* _The exercise_
Here are records with pictures in them. Copy all of them exactly and leave the pictures out.

_ _ _ _ _ _ _

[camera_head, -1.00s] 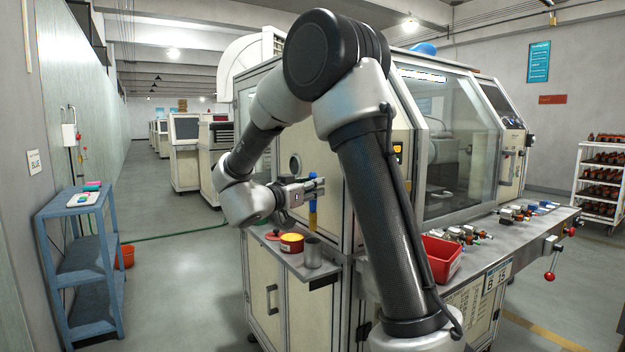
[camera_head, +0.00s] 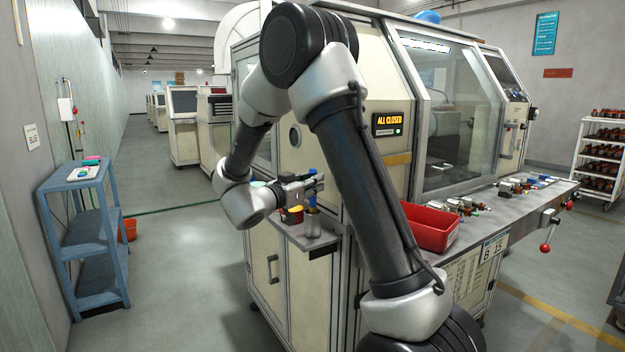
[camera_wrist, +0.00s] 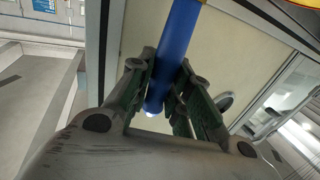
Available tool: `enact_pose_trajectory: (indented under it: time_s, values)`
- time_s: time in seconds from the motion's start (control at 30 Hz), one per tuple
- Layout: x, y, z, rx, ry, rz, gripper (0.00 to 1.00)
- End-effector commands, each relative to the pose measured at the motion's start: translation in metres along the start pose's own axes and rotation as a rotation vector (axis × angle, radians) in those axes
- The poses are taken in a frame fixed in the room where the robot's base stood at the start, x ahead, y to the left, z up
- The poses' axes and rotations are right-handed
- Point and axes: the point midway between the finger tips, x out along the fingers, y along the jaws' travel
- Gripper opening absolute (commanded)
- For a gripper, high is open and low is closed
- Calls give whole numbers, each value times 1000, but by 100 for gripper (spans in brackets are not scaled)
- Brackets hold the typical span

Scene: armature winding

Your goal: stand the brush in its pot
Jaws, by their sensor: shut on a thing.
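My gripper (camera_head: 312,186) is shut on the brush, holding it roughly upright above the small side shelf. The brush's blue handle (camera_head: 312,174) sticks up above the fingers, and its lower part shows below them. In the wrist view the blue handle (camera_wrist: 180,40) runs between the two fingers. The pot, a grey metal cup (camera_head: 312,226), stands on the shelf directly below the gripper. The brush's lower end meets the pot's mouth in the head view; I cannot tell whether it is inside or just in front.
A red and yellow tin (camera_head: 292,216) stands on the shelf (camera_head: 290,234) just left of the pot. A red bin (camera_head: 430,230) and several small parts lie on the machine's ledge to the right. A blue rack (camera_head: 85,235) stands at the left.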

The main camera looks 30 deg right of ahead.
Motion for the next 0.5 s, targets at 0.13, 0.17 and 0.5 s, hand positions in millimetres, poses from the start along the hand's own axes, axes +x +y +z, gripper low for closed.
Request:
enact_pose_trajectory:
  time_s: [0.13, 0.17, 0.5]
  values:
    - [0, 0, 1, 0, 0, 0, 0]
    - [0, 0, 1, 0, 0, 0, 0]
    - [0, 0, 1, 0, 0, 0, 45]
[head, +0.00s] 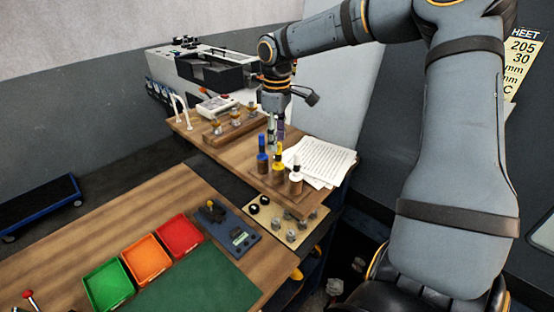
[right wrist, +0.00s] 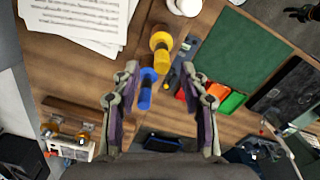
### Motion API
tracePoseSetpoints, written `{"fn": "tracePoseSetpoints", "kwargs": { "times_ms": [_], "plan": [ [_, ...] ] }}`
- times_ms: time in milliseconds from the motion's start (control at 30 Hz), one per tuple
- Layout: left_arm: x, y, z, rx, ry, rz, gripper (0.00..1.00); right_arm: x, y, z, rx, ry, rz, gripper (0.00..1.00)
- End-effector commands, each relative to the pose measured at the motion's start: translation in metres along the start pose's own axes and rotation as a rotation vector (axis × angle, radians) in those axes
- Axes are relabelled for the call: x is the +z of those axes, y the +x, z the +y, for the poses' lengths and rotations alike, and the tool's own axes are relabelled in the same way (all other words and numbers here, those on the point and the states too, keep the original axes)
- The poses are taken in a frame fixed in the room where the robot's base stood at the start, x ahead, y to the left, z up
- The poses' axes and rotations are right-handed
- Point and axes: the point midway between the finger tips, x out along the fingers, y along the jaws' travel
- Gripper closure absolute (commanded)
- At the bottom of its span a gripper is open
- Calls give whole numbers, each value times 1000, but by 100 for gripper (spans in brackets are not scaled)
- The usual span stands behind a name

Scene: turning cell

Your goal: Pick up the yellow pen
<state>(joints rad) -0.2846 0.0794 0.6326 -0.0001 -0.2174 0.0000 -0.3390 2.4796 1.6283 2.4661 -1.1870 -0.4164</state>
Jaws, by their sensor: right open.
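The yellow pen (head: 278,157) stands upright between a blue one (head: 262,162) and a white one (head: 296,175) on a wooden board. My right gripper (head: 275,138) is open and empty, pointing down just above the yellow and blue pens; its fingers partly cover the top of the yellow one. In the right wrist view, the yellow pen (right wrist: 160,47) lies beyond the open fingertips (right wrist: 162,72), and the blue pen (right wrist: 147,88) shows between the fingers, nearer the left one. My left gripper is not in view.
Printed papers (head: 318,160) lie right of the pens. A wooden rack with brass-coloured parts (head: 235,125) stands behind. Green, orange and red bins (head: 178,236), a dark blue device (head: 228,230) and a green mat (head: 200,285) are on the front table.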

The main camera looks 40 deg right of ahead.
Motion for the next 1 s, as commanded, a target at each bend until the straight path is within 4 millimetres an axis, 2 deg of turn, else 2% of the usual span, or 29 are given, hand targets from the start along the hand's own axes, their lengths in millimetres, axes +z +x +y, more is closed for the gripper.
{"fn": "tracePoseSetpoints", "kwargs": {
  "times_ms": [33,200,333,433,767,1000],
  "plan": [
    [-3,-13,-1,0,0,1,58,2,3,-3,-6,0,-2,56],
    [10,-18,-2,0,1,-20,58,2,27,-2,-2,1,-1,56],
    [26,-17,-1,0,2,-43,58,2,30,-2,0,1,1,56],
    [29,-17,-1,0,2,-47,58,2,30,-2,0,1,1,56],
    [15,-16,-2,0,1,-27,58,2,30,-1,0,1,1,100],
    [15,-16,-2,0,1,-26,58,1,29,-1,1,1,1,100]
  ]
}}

_ _ _ _ _ _ _

* _Response to this task_
[camera_head, -1.00s] 
[camera_head, +0.00s] 
[camera_wrist, +0.00s] 
Available tool: `enact_pose_trajectory: (indented under it: time_s, values)`
- time_s: time in seconds from the motion's start (control at 30 Hz), one per tuple
- Layout: x, y, z, rx, ry, rz, gripper (0.00 to 1.00)
- End-effector commands, each relative to the pose measured at the motion's start: translation in metres along the start pose's own axes and rotation as a rotation vector (axis × angle, radians) in those axes
- The poses are taken in a frame fixed in the room where the robot's base stood at the start, x ahead, y to the left, z up
- The poses' axes and rotations are right-handed
- Point and axes: the point midway between the finger tips, x out along the fingers, y along the jaws' travel
- Gripper opening absolute (commanded)
- For a gripper, high is open and low is closed
- Calls give whole numbers, each value times 1000, but by 100 for gripper (spans in brackets are not scaled)
- Brackets hold the typical span

Scene: armature winding

Your goal: stand the brush in its pot
Jaws, by their sensor: shut on a thing.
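My gripper (camera_head: 312,186) is shut on the brush, holding it roughly upright above the small side shelf. The brush's blue handle (camera_head: 312,174) sticks up above the fingers, and its lower part shows below them. In the wrist view the blue handle (camera_wrist: 180,40) runs between the two fingers. The pot, a grey metal cup (camera_head: 312,226), stands on the shelf directly below the gripper. The brush's lower end meets the pot's mouth in the head view; I cannot tell whether it is inside or just in front.
A red and yellow tin (camera_head: 292,216) stands on the shelf (camera_head: 290,234) just left of the pot. A red bin (camera_head: 430,230) and several small parts lie on the machine's ledge to the right. A blue rack (camera_head: 85,235) stands at the left.

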The main camera looks 30 deg right of ahead.
Motion for the next 0.5 s, targets at 0.13, 0.17 and 0.5 s, hand positions in millimetres, poses from the start along the hand's own axes, axes +x +y +z, gripper low for closed.
Request:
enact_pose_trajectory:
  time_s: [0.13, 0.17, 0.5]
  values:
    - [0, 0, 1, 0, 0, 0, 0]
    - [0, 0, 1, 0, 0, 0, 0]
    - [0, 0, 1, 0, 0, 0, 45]
[head, +0.00s] 
[right wrist, +0.00s] 
### Motion API
tracePoseSetpoints, written `{"fn": "tracePoseSetpoints", "kwargs": { "times_ms": [_], "plan": [ [_, ...] ] }}`
- times_ms: time in milliseconds from the motion's start (control at 30 Hz), one per tuple
- Layout: left_arm: x, y, z, rx, ry, rz, gripper (0.00..1.00); right_arm: x, y, z, rx, ry, rz, gripper (0.00..1.00)
- End-effector commands, each relative to the pose measured at the motion's start: translation in metres along the start pose's own axes and rotation as a rotation vector (axis × angle, radians) in those axes
- Axes are relabelled for the call: x is the +z of those axes, y the +x, z the +y, for the poses' lengths and rotations alike, and the tool's own axes are relabelled in the same way (all other words and numbers here, those on the point and the states too, keep the original axes)
- The poses are taken in a frame fixed in the room where the robot's base stood at the start, x ahead, y to the left, z up
- The poses' axes and rotations are right-handed
- Point and axes: the point midway between the finger tips, x out along the fingers, y along the jaws' travel
- Gripper closure absolute (commanded)
- At the bottom of its span a gripper is open
- Calls give whole numbers, each value times 1000, but by 100 for gripper (spans in brackets are not scaled)
- The usual span stands behind a name

Scene: turning cell

Your goal: Pick up the yellow pen
<state>(joints rad) -0.2846 0.0794 0.6326 -0.0001 -0.2174 0.0000 -0.3390 2.4796 1.6283 2.4661 -1.1870 -0.4164</state>
Jaws, by their sensor: right open.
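The yellow pen (head: 278,157) stands upright between a blue one (head: 262,162) and a white one (head: 296,175) on a wooden board. My right gripper (head: 275,138) is open and empty, pointing down just above the yellow and blue pens; its fingers partly cover the top of the yellow one. In the right wrist view, the yellow pen (right wrist: 160,47) lies beyond the open fingertips (right wrist: 162,72), and the blue pen (right wrist: 147,88) shows between the fingers, nearer the left one. My left gripper is not in view.
Printed papers (head: 318,160) lie right of the pens. A wooden rack with brass-coloured parts (head: 235,125) stands behind. Green, orange and red bins (head: 178,236), a dark blue device (head: 228,230) and a green mat (head: 200,285) are on the front table.

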The main camera looks 40 deg right of ahead.
Motion for the next 1 s, as commanded, a target at each bend until the straight path is within 4 millimetres an axis, 2 deg of turn, else 2% of the usual span, or 29 are given, hand targets from the start along the hand's own axes, their lengths in millimetres, axes +z +x +y, more is closed for the gripper.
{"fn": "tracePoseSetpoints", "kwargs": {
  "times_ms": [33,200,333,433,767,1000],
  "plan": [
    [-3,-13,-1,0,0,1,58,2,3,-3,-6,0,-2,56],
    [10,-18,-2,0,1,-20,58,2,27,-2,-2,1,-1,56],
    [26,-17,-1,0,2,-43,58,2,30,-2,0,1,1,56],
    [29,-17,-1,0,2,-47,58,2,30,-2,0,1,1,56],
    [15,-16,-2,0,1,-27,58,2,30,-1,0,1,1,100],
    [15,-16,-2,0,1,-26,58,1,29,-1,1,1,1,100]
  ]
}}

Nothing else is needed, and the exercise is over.